L’article 9 prévoit en particulier l’élaboration de schémas d’intervention commune pour les situations nécessitant une coordination entre les unités, l’élaboration en commun de plans de recherche, l’organisation de patrouilles au sein desquelles l’unité d’une Partie peut recevoir l’assistance d’agents des services compétents de l’autre Partie, ou encore la programmation d’exercices communs.
Conformément à l’article 14, des patrouilles mixtes pourront être organisées afin de prévenir des menaces pour l’ordre public, de lutter contre les trafics illicites, l’immigration irrégulière et toute forme de criminalité, et d’assurer la surveillance de la frontière.
Le troisième volet principal du texte est relatif aux observations et aux poursuites transfrontalières, que j’ai déjà brièvement présentées.
Mes chers collègues, voilà les principales observations qu’appelle l’accord entre la France et les Pays-Bas qui nous est soumis. Il reste à espérer qu’il sera appliqué dans de meilleures conditions que le texte plus spécifique de 1994, relatif aux contrôles dans les aéroports, que j’ai eu l’occasion d’évoquer tout à l’heure.

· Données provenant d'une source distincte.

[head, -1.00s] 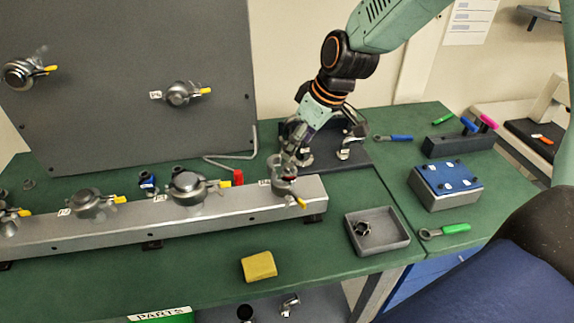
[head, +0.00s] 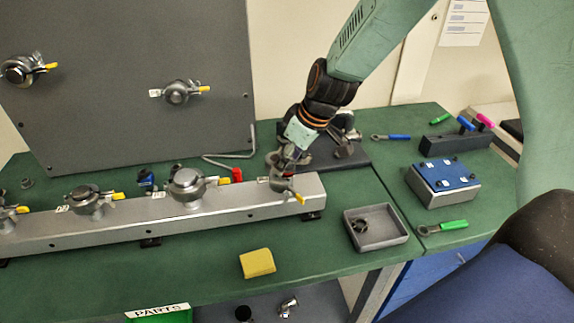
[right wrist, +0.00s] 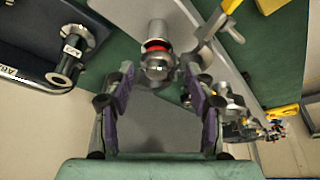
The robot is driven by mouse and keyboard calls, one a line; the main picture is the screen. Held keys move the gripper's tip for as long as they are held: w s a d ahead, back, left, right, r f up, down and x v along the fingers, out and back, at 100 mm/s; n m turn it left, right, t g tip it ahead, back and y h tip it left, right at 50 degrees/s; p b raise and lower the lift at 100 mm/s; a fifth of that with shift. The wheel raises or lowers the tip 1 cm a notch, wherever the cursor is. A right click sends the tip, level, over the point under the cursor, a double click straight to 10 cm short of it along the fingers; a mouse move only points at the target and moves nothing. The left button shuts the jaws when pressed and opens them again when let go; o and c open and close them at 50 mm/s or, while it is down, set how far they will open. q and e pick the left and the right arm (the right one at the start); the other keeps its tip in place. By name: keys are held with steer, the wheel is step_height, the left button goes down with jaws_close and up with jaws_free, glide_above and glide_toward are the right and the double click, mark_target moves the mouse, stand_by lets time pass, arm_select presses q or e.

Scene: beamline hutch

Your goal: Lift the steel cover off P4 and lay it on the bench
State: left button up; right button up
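A row of steel clamped ports stands on the long grey rail (head: 230,208). My right gripper (head: 281,163) is at the port on the rail's right end, which has a yellow clamp handle (head: 298,197). The label beside that port is too small to read. In the right wrist view the gripper (right wrist: 157,72) has its two fingers apart, on either side of a rounded steel part (right wrist: 157,60) with a red band. A small gap shows on each side of it. In the head view my gripper partly hides this port. My left gripper is not in view.
The green bench (head: 200,262) has free room in front of the rail, around a yellow sponge (head: 257,263). A grey tray (head: 397,213) holds a dark ring. A blue-topped box (head: 444,178) and a green-handled tool (head: 445,227) lie right. A grey panel (head: 130,80) stands behind.

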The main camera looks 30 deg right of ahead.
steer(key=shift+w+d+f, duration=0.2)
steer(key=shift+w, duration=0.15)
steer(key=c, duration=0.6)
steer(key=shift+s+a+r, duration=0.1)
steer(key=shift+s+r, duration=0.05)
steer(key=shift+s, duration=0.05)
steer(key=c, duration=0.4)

En ce qui concerne la rédaction de l’accord, on pourrait s’interroger sur le fait que l’autorité préfectorale n’est pas explicitement mentionnée, contrairement à l’autorité judiciaire. Il ne faudrait pas en conclure, me semble-t-il, que les policiers et les gendarmes français, désignés à l’article 2 comme étant les services compétents pour l’application de l’accord, agiront sans en référer à l’autorité préfectorale et que celle-ci ne sera pas associée au bilan périodique de la coopération, prévu à l’article 9, ni à l’élaboration des actions communes. Il va de soi, néanmoins, que cet accord avec les Pays-Bas n’a pas pour vocation de préciser la répartition des compétences et l’articulation entre la police administrative et la police judiciaire dans la partie française de l’île.
Ces quelques réserves ne m’empêchent pas, mes chers collègues, de vous inviter à adopter le projet de loi qui nous est soumis. Comme je l’indiquais au début de mon intervention, il est grand temps que cet accord puisse entrer en vigueur.”